The Senate Republican maneuvering on Monday to pass a sweeping redistricting bill that could result in Republicans gaining a super-majority of seats in the upper chamber in 2015 has drawn strong condemnation from Democrats and disapproving words from Gov. McDonnell and Lt. Gov. Bolling.

So why did they do it?

In the 2012 General Assembly session, House Bill 259, patroned by Del. Mark Cole, would have made a number of technical adjustments to the boundaries of House districts in order to “eliminate split voting precincts and otherwise facilitate administration of legislative elections by local officials.” The bill passed the House unanimously in February, 2012.

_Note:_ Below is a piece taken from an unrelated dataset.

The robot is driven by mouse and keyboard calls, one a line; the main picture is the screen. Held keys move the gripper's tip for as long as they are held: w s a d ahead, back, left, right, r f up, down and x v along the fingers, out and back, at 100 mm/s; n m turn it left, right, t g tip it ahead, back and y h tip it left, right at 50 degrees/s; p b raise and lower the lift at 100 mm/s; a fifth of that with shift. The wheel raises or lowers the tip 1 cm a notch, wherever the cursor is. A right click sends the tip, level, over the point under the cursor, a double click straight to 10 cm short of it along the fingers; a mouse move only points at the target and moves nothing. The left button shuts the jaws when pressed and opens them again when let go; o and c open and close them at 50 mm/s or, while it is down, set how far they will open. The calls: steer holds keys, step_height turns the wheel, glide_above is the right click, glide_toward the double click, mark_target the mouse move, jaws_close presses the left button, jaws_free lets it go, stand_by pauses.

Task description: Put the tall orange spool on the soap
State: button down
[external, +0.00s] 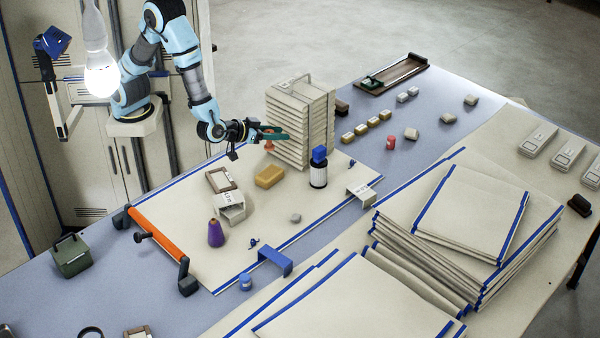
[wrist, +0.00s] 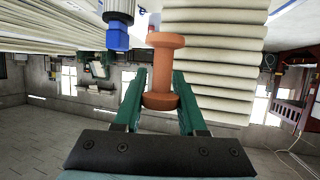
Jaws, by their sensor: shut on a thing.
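The tall orange spool (wrist: 165,70) is held between the green fingers of my gripper (wrist: 159,80) in the wrist view. In the external view the spool (external: 268,146) hangs below my gripper (external: 276,135), clear of the table. The soap appears to be the tan, rounded block (external: 269,176) lying on the pale cloth. My gripper and the spool are above and behind the soap in the external view, apart from it. The soap is not visible in the wrist view.
A tall stack of folded cloths (external: 303,115) stands close behind my gripper. Cloth in front is partly clear.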

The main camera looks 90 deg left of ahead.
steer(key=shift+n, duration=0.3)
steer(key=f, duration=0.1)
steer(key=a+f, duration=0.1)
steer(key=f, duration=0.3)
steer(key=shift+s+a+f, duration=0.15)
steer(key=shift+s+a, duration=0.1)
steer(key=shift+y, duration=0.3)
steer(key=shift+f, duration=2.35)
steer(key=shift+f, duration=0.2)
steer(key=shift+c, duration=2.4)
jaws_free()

The bill was then sent to the Senate, where it languished in the Privileges and Elections committee, chaired by Attorney General candidate Mark Obenshain, for the rest of the session. The bill was eventually carried over to the 2013 session.

But right after Thanksgiving, the committee took up the measure again and, with all eight Republicans voting “yes,” the bill got a new lease on life, and was reported out of committee and on to the senate’s upcoming calendar.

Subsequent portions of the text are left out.